How Many Matrix Multiplications Do You Actually Need?
How Many Matrix Multiplications Do You Actually Need?
Faster Neumann series evaluation through smarter radix kernels
When you need an approximate matrix inverse — for preconditioning, log-determinant estimation, or MIMO signal detection — you often use the truncated Neumann series:
\[S_k(A) = I + A + A^2 + \cdots + A^{k-1}\]When the spectral radius of $A$ is less than 1, this converges to $(I - A)^{-1}$. Simple enough in theory. Practically, the cost is dominated by matrix-matrix products (GEMMs), and this raises the question: how many multiplications do you actually need to get $k$ terms?

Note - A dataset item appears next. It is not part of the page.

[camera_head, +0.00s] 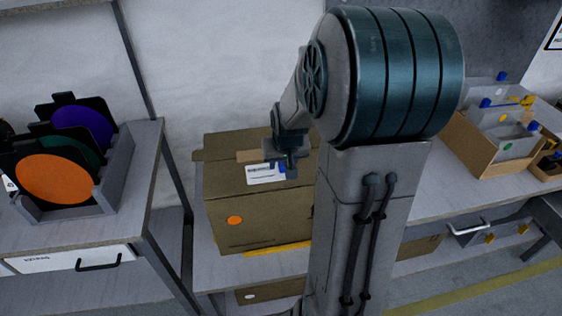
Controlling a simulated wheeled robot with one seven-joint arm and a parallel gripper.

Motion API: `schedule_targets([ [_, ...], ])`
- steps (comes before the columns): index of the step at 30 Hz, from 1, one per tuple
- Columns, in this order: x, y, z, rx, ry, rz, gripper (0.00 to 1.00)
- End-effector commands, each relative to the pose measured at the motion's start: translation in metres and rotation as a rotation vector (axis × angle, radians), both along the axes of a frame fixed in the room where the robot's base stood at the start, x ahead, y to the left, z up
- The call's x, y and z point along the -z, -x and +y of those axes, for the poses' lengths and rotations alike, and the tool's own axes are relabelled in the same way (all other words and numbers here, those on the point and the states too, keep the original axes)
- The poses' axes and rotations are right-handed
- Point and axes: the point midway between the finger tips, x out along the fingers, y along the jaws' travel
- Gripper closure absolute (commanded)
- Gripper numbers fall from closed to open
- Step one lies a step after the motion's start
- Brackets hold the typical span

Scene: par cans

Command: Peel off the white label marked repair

The naive answer is $k - 1$ products — just keep multiplying. In our recent preprint, we show the real answer is significantly fewer, and this reveals a clean structure underneath.
Starting from scratch: the naive approach
Let’s build intuition from the ground up. Suppose you want $S_8(A) = I + A + A^2 + \cdots + A^7$. The brute-force way computes each power in sequence: multiply $A$ by itself to get $A^2$, multiply $A^2$ by $A$ to get $A^3$, and so on. That’s 7 matrix multiplications for 8 terms. In general, $k - 1$ products for $k$ terms.
When $k$ is in the thousands — common in preconditioning or MIMO — this is expensive. A polynomial preconditioner with $k = 10{,}000$ terms would require 9,999 dense matrix multiplications. Each one is an $O(n^3)$ operation. Even on a GPU, this cost makes you reconsider whether you wanted an approximate inverse.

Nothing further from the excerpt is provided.